5 Common SME Financing Mistakes To Avoid

Rajath Kumar

The SME (small and medium enterprises) sector is an important contributor to India’s economic growth. Even though their product or service may add great value for certain people, many SMEs face challenges. This is mostly because of the lack of research and planning by the business owners about the potential opportunities and risks of the particular niche in which these units operate. Many-a-times such businesses fail to make accurate assessments of their working capital requirements and, even when they do, cannot find ways to finance them.

Some common financing mistakes made by SMEs relate to whether or not to borrow, estimating the correct amount of SME business loan required, checking the full financing cost, the time wasted on getting a loan approved and the opportunity costs.

SME Financing Options and Some Common Mistakes

The Government and the private sector have taken several initiatives to increase availability of small business loans to SMEs in India. Despite the improved availability of SME finance, many units are still struggle with easy access to finance. This is mainly due to the lack of awareness of new-age, innovative financing solutions that are offered by FinTech lenders like Capital Float.
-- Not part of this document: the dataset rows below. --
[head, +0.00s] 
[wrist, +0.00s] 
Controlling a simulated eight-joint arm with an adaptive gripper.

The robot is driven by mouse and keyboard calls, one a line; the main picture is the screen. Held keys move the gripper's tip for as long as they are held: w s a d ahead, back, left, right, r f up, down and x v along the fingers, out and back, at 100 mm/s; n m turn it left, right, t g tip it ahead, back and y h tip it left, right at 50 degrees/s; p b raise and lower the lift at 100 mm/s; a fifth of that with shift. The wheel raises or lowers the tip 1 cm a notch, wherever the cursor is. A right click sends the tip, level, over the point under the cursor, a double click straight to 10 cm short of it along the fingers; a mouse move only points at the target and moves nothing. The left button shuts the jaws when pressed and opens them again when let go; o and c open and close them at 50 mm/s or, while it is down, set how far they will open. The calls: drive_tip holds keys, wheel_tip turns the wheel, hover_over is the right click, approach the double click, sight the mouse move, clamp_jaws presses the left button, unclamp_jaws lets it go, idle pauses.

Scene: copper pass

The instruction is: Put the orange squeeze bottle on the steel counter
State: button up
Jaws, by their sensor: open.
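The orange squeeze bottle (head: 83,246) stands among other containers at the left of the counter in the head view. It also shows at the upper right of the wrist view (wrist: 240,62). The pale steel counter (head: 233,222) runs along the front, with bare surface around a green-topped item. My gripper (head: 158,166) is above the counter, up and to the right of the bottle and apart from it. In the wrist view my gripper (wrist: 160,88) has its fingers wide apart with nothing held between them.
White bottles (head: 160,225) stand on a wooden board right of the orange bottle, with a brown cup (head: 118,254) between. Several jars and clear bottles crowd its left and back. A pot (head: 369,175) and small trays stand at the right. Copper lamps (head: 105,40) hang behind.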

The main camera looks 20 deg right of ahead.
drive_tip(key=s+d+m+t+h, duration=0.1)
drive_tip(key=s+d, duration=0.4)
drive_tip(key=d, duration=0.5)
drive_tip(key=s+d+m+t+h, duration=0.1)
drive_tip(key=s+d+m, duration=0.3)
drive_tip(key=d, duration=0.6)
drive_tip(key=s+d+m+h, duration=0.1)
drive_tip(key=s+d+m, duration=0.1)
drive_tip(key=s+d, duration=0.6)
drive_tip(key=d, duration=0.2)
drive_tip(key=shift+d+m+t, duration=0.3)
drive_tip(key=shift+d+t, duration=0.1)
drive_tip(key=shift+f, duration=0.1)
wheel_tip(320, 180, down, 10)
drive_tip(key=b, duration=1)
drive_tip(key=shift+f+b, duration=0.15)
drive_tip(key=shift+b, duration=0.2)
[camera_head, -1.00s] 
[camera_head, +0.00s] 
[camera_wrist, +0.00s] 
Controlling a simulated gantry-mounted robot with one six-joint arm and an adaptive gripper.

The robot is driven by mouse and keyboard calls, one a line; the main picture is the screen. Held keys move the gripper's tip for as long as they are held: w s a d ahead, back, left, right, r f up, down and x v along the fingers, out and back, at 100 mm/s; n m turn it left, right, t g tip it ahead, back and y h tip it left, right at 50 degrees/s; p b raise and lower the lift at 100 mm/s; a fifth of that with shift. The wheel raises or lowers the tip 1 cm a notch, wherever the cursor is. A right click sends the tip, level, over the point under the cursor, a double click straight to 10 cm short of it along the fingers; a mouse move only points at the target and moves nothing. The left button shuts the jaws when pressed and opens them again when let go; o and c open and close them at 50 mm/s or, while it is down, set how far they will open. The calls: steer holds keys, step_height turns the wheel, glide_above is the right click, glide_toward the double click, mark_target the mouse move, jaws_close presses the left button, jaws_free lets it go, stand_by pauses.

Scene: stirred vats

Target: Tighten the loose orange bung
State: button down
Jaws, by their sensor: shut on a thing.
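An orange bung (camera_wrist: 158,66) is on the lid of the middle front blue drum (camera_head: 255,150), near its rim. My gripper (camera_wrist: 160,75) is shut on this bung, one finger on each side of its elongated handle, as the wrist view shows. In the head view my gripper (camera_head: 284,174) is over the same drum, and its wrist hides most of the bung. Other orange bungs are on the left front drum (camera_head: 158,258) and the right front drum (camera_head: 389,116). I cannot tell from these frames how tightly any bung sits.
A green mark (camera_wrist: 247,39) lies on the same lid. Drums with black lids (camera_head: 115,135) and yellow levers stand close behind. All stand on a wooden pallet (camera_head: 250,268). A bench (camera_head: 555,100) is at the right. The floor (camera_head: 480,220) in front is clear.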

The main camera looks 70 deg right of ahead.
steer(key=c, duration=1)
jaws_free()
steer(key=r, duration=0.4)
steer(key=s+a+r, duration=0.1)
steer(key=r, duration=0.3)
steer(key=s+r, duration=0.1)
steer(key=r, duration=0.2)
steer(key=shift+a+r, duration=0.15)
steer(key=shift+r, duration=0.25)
Here are the five most common financing mistakes made by SMEs:

1. Lack of Planning: One of the gravest shortcomings of smaller businesses is the inability to plan for the longer term. Business owners tend to get so involved with daily operations, troubleshooting and trying to complete orders that they fail to step back and look at the bigger picture. In the absence of a business plan, many SMEs do not foresee the amount of cash they would require to grow and expand. They suddenly find themselves in a severe cash crunch, unable to meet their working capital needs.

A sound business plan is essential for approaching a bank for a loan. Moreover, the ability to project a cash crunch or the funds needed to grow would allow SMEs to approach banks in time, since traditional lending institutions may take months before sanctioning the loan. This is where FinTech lenders have eased the situation. By deploying cutting-edge technology, Capital Float can ensure loan approval within hours. The use of powerful algorisms helps determine the prospects of a business, easing the process of loan approval. In fact, such lenders do not require a formal business plan for sanctioning SME finance.

2.Wrong Estimation of Funds Required: Most business owners feel anxious about overestimating their loan requirement and having to pay interest on excess funds. This makes them lean towards underestimating their costs. Thus, even when a loan is disbursed, these businesses are left wanting for more. Of course, the overestimation of the loan requirement hits the bottom-line.

What such businesses need is Capital Float’s Pay Later Finance product, which offers a Predetermined credit amount. While a credit amount is determined, based on the prospects of the business, the SME has the flexibility to transfer only as much funds, as it currently needs. Repayments can be made as the business generates money, and the repayment restores the credit amount, making funds available for future requirements.

3.Hidden Charges: Several lenders burden SMEs with hidden fees. These charges may be exorbitant and the business owner may not even know when they are levied. At Capital Float, perfect transparency is maintained, with no hidden charges. In fact, unlike most traditional banking institutions that impose a fee for the early repayment of a loan, there are no prepayment charges at Capital Float.

4.Choosing the Wrong SME Finance Product: Most SMEs turn toward unorganized moneylenders or traditional banking institutions to borrow money. These loans are not tailored to the specific needs of the SMEs. New-age lenders like Capital Float offer various SME business loans that have been designed keeping in mind the needs, business model and ability to repay of different businesses.

5.Trying to Arrange Collateral: SMEs sometimes put too much at stake to get a loan or do not borrow money in the absence of collateral. Capital Float offers small business loans in India without the requirement for collateral. One can also opt for a Merchant Cash Advance, which converts accounts receivables of a business to quick and usable funds.

Apart from these common mistakes made by small businesses, the timing of the loan approval and receipt of funds plays a critical role in the success of SMEs. Any delay in arranging the necessary funds can prove catastrophic for a business. This is mainly because SMEs often do not have sufficient negotiating power with their suppliers. They need to make payments for raw materials long before they can raise an invoice to their customers.

The rapid evolution of technology to address SME finance needs have revolutionized the lending space. The objective of FinTech lenders is to eliminate the liquidity issues faced by the SME sector by ensuring the quick approval and disbursal of the loan amount, while also making it easier for these smaller businesses to repay the loan. However, to make use of these advantages, SMEs need to be made aware of such options.